川喜多さんはもちろんのこと、朴訥な感じ……というか、日本語でしゃべるときの照れたような感じそのままにフランス語をしゃべる(エリセはフランス語がしゃべれるので、彼らはこの言語で会話していた)この人が僕が愛したゴダールやジャームッシュ、エリセらを紹介し、僕の映画趣味の形成を決定づけた人物だと思うと、なんだか不思議な気がした。外語大のフランス語学科の出身で、つまりいわば同窓の先輩ということになることもあり、優しくしていただいた。

蓮實重彦や映画記者などを招いてご自宅でパーティーを開いた時にも呼んでいただいた。広いリビングのすてきな家だった。その後すぐになくなった川喜多さんの追悼文で淀川長治が書いていたけれども、その自宅、まるでその種のパーティーのために作られたかのようだったのだ。夫婦が住むためというよりは。

数年前にフランス映画社は倒産したし、川喜多和子さんもエリセの来日の直後に亡くなった。誰かが柴田さんは「孤独に貧しく」亡くなったと書いていた。そうなのだろうか? あの広尾の家ももう手放していたのだろうか? 

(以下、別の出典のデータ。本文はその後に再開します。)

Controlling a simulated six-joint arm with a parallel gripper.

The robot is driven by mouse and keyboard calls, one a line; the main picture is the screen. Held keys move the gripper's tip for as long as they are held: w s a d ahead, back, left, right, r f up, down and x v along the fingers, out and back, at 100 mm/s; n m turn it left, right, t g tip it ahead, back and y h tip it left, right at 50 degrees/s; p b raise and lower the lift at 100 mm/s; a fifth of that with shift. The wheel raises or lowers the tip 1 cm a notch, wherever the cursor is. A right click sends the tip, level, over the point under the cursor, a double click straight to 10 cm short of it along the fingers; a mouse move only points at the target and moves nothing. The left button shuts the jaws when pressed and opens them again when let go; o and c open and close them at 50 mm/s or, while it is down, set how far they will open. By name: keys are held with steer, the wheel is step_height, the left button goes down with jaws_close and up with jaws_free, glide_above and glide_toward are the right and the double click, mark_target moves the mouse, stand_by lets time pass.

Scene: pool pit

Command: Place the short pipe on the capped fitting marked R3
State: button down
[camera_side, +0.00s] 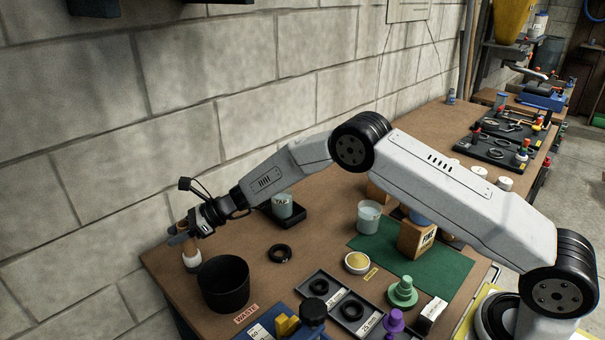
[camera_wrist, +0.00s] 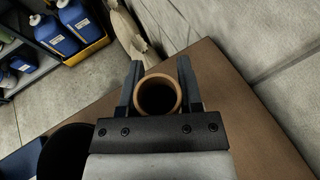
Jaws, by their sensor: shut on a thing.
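In the wrist view, my gripper (camera_wrist: 158,88) is shut on a tan, open-ended short pipe (camera_wrist: 158,77); I look into its dark bore between the two fingers. In the side view, my gripper (camera_side: 184,235) is at the far left of the bench, close to the block wall. A pale, rounded thing (camera_side: 191,259) shows just below the fingers; I cannot tell whether it touches the pipe. No R3 mark is readable. A green stepped fitting (camera_side: 403,293) and a purple fitting (camera_side: 393,322) stand at the front right, far from my gripper.
A black waste bin (camera_side: 223,284) stands right beside my gripper. The wall is close behind.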

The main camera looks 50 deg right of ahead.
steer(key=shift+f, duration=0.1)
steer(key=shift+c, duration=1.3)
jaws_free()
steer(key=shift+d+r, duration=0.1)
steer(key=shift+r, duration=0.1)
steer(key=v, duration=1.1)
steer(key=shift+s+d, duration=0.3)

柴田さんの訃報を聞いたおととい、14日はキューバのドキュメンタリー作家サンティアーゴ・アルバレスの上映会を観に行っていた。ゴダールらとも親好があった人だ。クリス・マルケルが彼のフッテージを大いに利用した作品を撮っている。実に面白い。ニクソンの写真に合わせてオペラを流すなど、傑作だ。その「ニクソンのドラマ」では題字のNixonxの文字が鍵十字になっているなど、カリグラフィーやグラフィックにも目を見張るべき箇所が満載だった。

こんなものをお土産にもらった。

2019年12月1日日曜日

付録 最終回


『テクストとしての都市 メキシコDF』7章 サン・アンヘルの章にはディエゴ・リベラの家の写真がなかった。

これだ。

そしてアトリエ内部。これは公開されている。

8章 セントロの章にはこれ、

ディエゴ・リベラの壁画『アラメダ公園の日曜午後の夢』

エピローグには本屋や図書館のことを書いた。

ガンディー本店とその2階のカフェ。

地下書店ソタノ。

コヨアカンのパルナソの跡地。外見はそのままだ。この中が書店だったのだ。

メヒコ図書館ホセ・バスコンセロス(通称シウダデーラ)のファサード。

内部の作家の蔵書コーナー。これは誰のものだっただろうか? モンシバイス? 

昨日は立教での授業の後、慶應日吉キャンパスにマリア・ヘスス・サモーラ=カルボさんの「161718世紀スペインおよびイスパノアメリカ文学における魔女、魔術、まじない」という講演を聴きに行った。